Interesting research, thank you for sharing!
Personally, I would love to see this type of research with the Open Academic Graph https://www.openacademic.ai/oag/, which is starting to be popular with other free to search discovery engines
This study and others doing comparisons are very valuable to research librarians who get this question over and over, especially from those seeking promotion and tenure. Faculty and committees seek to understand what their citation counts mean, what the norms are in terms of their subfields, and how they can understand available metrics provided by all three resources (such as differences in h-index as reported by each). Your research and this paper have been valuable to my work as a science librarian. Thank you.
Content and coverage is important! But how useful without considering search interface, presentation of search results and search methodology? If you can’t retrieve it, what’s the purpose? Probably a big difference between the two databases and the search engine. Purpose must come first, not content or coverage!

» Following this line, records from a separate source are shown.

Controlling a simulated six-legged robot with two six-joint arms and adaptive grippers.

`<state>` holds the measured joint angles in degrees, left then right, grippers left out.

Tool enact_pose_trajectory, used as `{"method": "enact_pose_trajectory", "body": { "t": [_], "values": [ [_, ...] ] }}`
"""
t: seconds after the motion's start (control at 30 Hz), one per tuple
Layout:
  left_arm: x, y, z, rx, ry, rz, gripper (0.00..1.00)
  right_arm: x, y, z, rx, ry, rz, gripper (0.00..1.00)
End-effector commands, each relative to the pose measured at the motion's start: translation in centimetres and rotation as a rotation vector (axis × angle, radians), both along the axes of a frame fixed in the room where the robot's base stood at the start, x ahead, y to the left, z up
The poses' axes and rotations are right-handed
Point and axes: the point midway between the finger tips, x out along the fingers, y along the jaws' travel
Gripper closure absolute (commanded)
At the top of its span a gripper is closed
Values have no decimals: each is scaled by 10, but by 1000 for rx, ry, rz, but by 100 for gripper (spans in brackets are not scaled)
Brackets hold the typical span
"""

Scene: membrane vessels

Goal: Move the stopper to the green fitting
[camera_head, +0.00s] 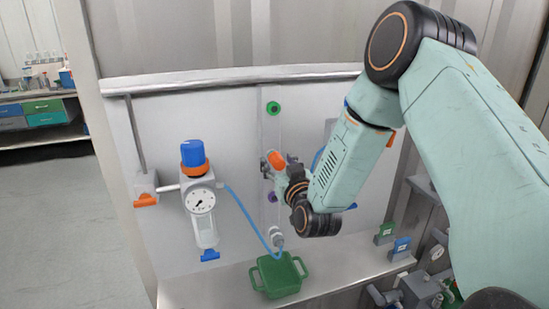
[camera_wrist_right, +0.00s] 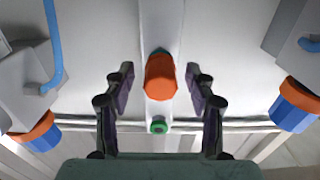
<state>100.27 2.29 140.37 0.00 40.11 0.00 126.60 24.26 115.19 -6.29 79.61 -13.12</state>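The orange stopper (camera_head: 277,160) is on the pale vertical strip of the panel, below the green fitting (camera_head: 273,108), a green ring with a dark centre. In the right wrist view the stopper (camera_wrist_right: 160,77) is between the fingers of my right gripper (camera_wrist_right: 160,73), with a gap on each side. The gripper is open. A bit of teal shows behind the stopper; how it is seated is hidden. The green fitting (camera_wrist_right: 158,126) is bare there, below the stopper in the picture. In the head view my right gripper (camera_head: 273,168) is partly hidden by its wrist. My left gripper is out of view.
A purple fitting (camera_head: 272,197) is lower on the strip. A regulator with a blue knob (camera_head: 192,153) and gauge stands left, its blue hose (camera_head: 240,208) curving down beside the strip. The panel around the green fitting is clear.

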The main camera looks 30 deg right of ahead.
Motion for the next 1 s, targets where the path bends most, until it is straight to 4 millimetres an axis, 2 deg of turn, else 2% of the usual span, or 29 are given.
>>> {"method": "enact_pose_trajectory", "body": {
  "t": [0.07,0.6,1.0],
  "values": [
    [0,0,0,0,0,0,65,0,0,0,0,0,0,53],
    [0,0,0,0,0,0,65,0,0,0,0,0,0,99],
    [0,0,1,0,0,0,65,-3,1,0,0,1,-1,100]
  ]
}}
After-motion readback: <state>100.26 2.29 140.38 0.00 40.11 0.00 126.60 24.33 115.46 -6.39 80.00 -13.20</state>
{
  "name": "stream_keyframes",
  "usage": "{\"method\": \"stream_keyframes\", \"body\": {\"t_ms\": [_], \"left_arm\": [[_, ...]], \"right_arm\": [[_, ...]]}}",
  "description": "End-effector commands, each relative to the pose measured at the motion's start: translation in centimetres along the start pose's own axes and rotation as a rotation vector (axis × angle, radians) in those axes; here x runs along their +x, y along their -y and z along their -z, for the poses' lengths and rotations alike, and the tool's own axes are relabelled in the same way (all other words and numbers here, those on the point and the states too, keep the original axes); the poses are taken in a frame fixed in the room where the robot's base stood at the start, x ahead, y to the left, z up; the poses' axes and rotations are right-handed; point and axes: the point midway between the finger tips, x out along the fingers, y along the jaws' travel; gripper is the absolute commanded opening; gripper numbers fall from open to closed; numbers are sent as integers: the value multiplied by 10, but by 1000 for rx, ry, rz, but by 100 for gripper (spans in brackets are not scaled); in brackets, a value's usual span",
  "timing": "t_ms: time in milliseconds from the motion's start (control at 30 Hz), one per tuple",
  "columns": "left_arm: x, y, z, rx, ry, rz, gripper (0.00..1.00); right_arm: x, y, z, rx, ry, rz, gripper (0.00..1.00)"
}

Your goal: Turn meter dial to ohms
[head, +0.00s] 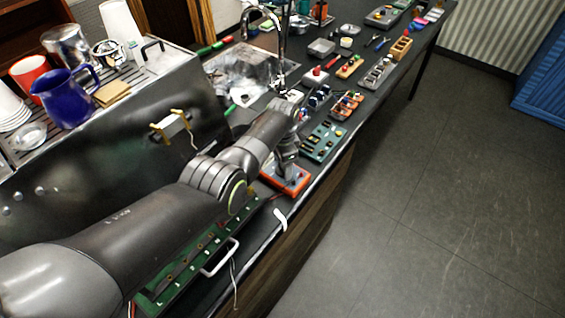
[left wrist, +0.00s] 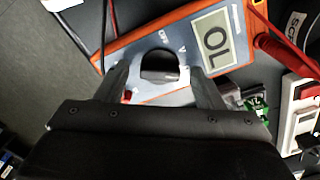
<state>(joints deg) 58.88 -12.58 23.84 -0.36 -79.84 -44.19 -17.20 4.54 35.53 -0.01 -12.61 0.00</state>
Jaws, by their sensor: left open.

OK! Interesting, if you are searching for articles that you already have information about. But then, why search for them again… More interesting, if you didn’t know about this highly cited articles at all and started to search the three resources by using basic information on topic etc. (as you normally would), what would be the results in finding those most relevant articles in the three “databases” and how about timed used in the process? Then you can decide which is the most relevant and efficient database to use for research.